In an address at the 2026 Melanesian Ocean Summit, Professor Chalapan Kaluwin, Director of the Momis Ocean and Climate Research Institute, issued a bold challenge to policymakers: stop borrowing foreign ideas and start trusting Papua New Guinean science.

Professor Kaluwin revealed that years of independent research and experiments conducted “in our own backyard” have confirmed that Papua New Guinea, alongside Palau and neighbouring island seas, sits atop the warmest ocean waters on the planet.

“We decided to find time to do this work in our own university, in our own country,” Kaluwin told the summit.

He explained that by utilising advanced technology including pressure sensors and Argo floats deployed from Manus to Fiji, local scientists have tracked a steady rise in ocean temperatures since 1991.

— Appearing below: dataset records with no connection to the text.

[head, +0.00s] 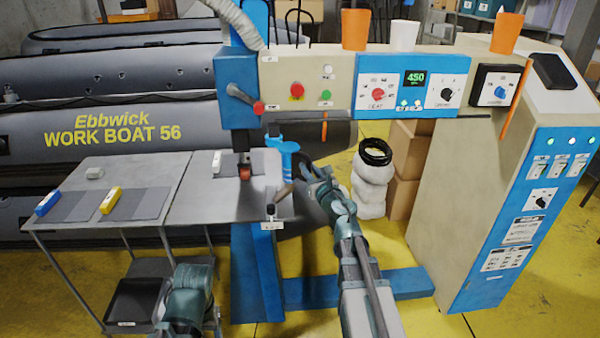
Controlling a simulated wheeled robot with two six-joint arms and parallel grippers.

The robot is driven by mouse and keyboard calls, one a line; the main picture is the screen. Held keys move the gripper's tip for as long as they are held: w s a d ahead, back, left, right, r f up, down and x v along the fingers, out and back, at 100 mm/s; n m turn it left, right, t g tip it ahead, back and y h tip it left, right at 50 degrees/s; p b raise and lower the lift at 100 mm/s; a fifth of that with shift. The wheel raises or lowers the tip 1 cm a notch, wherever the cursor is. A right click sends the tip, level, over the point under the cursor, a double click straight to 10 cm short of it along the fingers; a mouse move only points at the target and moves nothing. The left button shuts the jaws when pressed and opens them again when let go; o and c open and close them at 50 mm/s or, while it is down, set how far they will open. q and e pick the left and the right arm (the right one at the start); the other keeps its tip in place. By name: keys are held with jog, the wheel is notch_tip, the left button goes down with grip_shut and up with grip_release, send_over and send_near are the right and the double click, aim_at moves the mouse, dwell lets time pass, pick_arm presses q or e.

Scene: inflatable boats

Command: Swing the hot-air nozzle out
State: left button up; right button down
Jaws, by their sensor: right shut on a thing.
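A short grey-brown handle (284,189) shows below the bracket. My right gripper (306,174) is shut at this handle, reaching up from below right. Its fingers hide part of the handle and whatever joins it to the nozzle. The nozzle's tip cannot be made out. Of my left arm only the wrist part shows at the bottom; its fingers are not visible.
A grey work table (150,180) stands left, holding blue and yellow tools and dark patches. A beige control cabinet (450,150) stands right. White rolls (370,185) and cardboard boxes (405,170) are behind my right arm. A grey inflatable boat (130,95) lies behind.

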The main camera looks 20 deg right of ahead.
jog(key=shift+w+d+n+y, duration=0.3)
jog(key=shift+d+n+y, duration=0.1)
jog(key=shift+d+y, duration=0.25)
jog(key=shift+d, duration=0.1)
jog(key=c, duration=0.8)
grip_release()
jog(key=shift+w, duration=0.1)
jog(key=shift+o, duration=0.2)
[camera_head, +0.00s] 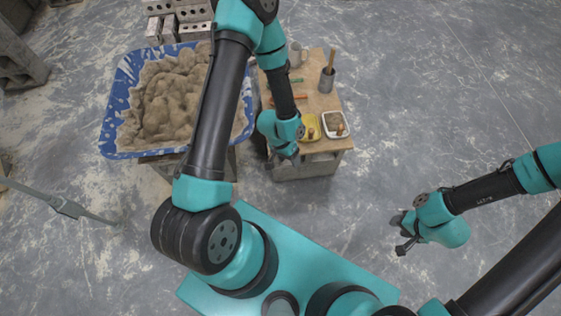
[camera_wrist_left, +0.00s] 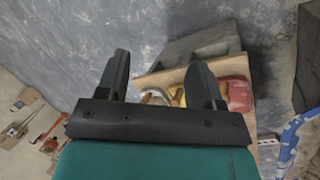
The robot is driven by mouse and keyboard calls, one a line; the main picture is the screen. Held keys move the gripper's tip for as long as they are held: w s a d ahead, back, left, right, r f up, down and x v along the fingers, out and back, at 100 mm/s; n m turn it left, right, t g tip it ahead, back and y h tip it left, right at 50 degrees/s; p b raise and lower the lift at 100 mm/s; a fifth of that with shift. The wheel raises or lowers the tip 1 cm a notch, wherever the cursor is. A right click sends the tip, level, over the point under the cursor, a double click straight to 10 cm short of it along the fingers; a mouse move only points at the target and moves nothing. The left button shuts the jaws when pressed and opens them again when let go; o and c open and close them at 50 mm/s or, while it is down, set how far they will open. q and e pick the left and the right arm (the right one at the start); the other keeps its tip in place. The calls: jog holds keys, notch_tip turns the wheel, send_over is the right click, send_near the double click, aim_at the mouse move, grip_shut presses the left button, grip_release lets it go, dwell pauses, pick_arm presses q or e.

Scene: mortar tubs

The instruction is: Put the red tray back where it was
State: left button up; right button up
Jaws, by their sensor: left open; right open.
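The red tray (camera_wrist_left: 238,95) shows in the left wrist view on the wooden tabletop, just beyond my right-hand finger in that picture. In the head view I cannot make it out; my left arm covers that part of the table. My left gripper (camera_head: 290,160) is open and empty at the table's near edge; its fingers also show apart in the wrist view (camera_wrist_left: 162,70). A yellow tray (camera_head: 310,127) and a white tray (camera_head: 335,124) with brown contents stand side by side near the table's front right. My right gripper (camera_head: 402,233) is open and empty over the floor.
A blue tub (camera_head: 115,110) full of sandy mortar stands left of the wooden table (camera_head: 318,103). A grey pot (camera_head: 327,80) with a wooden handle and a grey mug (camera_head: 296,54) stand farther back. Grey blocks (camera_head: 190,14) lie behind the tub. Floor on the right is clear.

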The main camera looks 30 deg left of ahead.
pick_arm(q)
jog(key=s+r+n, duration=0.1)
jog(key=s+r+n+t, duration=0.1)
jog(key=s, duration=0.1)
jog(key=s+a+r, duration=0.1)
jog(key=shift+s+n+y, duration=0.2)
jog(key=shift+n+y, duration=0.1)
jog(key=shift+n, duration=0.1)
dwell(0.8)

“When you talk about global warming, that’s for politicians. Climate change is what scientists talk about,” Kaluwin said, noting that sea surface temperatures in the region remain the highest in the world.

This heat, he warned, is the engine driving more frequent and intense El Niño and La Niña cycles, which are now impacting the region every one to two years rather than the traditional five-year cycle.

Professor Kaluwin question why a nation of 1,200 islands does not yet have a dedicated Ministry of Oceans.

He argued that the country’s GDP, wealth funds, and future sustainability are inextricably linked to the sea, yet policies are often imported from the West rather than built on local data.

” You have smart people already in this country,” he said. “You will be able to develop your own policies based on your science. Don’t go and borrow policies from elsewhere.”

The Professor highlighted several urgent risks to PNG’s maritime interests.

Kaluwin raised alarms over mining licenses granted to foreign firms without scientific credibility, specifically mentioning the risks of terrestrial pollution from the Highlands flowing down to the Great Barrier Reef.

As ocean temperatures rise, Kaluwin warned that PNG is at risk of losing its tuna stocks as species migrate to cooler waters.

Prof Kaluwin said economic strategy must start with the people living on the 1,200 islands of PNG.

” It’s your home, it’s your land, it’s your ocean. It doesn’t belong to anybody else in the world,” Kaluwin stated.

“Our research is meant for the people, to protect their interests and their future,” he said.